Ce dernier point est primordial. Dans son discours à l’ODI, S.E Mene a également fait allusion à un autre élément essentiel au succès de la ZLECA : l’implication directe des chefs d’État. Depuis des décennies maintenant, le secteur privé africain, créateur de valeur, a clairement indiqué que la condition la plus importante dont il a besoin est la cohérence des politiques des gouvernements, afin qu’il puisse planifier en conséquence et ne pas être confronté à trop de surprises qui perturbent ses plans. Si la politique fiscale, la politique de l’électricité, la politique foncière, la politique de l’EFTP, etc. vont dans des directions différentes, le secteur privé valorisant investit insuffisamment et ce, de manière significative. Seuls les chefs d’État et ceux qui sont directement habilités par ces derniers peuvent coordonner les différents ministères et agences gouvernementales qui élaborent ces politiques. Or, au cours des quatre dernières décennies au moins, les chefs d’État africains n’ont pas eu l’outil politique indispensable pour coordonner ces différentes politiques. Nous avons pensé, à tort, que les politiques monétaires, fiscales et commerciales pouvaient le faire – mais elles ont toutes montré qu’elles n’en étaient pas capables.

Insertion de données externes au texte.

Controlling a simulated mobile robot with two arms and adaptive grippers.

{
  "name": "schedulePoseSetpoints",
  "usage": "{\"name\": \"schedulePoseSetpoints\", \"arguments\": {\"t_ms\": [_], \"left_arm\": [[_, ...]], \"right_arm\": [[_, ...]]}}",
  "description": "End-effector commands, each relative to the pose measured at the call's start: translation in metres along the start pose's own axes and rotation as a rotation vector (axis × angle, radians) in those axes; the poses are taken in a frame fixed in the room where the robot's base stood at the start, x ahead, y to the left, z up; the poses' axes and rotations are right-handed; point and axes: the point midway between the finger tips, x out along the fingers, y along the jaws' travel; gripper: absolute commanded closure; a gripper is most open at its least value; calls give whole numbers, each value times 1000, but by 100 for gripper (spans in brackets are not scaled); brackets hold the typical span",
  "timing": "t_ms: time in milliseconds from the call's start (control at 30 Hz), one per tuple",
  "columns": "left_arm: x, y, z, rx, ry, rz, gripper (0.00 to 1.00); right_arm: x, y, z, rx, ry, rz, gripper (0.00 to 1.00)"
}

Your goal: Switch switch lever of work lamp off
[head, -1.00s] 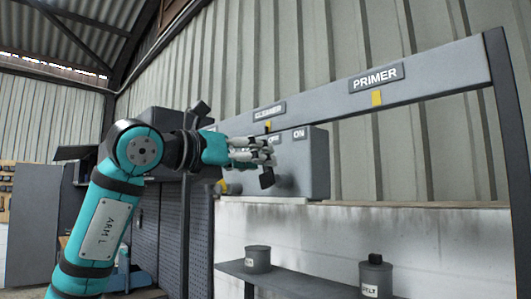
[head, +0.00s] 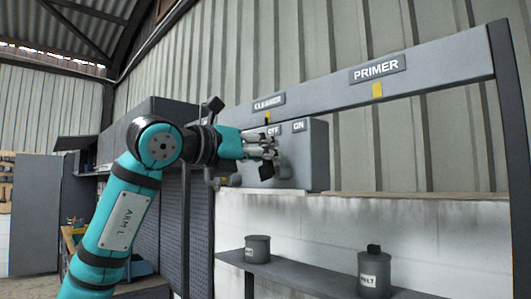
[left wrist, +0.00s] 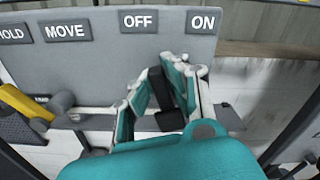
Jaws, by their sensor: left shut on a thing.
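The grey switch box (head: 318,158) carries OFF and ON labels on its face. It fills the upper part of the left wrist view (left wrist: 100,70), where HOLD and MOVE labels also show. My left gripper (head: 268,153) is at the front of the box, below these labels. It is shut on the black switch lever (left wrist: 160,88), which lies between the finger pads (left wrist: 162,100) in the left wrist view, below and between OFF and ON. The black end of the lever (head: 266,172) shows under the fingers in the head view. My right gripper is out of view.
A grey beam (head: 440,82) with CLEANER and PRIMER signs runs above the box. A shelf (head: 315,282) below holds two grey cans. In the left wrist view a grey knob (left wrist: 62,101) and a yellow part (left wrist: 20,102) sit left of my fingers.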

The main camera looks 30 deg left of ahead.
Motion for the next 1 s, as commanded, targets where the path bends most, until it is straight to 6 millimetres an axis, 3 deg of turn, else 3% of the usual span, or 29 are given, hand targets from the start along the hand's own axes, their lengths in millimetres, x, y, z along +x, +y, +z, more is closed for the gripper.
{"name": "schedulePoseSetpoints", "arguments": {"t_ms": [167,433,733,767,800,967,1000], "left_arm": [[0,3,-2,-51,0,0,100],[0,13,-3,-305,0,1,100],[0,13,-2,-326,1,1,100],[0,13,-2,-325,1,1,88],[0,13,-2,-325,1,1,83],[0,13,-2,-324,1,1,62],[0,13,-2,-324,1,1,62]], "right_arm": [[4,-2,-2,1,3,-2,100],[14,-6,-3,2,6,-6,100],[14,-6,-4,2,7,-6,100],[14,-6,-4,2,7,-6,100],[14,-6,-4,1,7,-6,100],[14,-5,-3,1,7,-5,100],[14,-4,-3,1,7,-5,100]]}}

Pour que la ZLECA atteigne ses objectifs, il est temps de libérer le pouvoir de transformation de la politique industrielle afin que les chefs d’État puissent coordonner les gouvernements et laisser le secteur privé, créateur de valeur ajoutée, et les marchés inclusifs faire leur travail et accélérer le commerce intra-africain ainsi que l’industrialisation et la transformation économique du continent.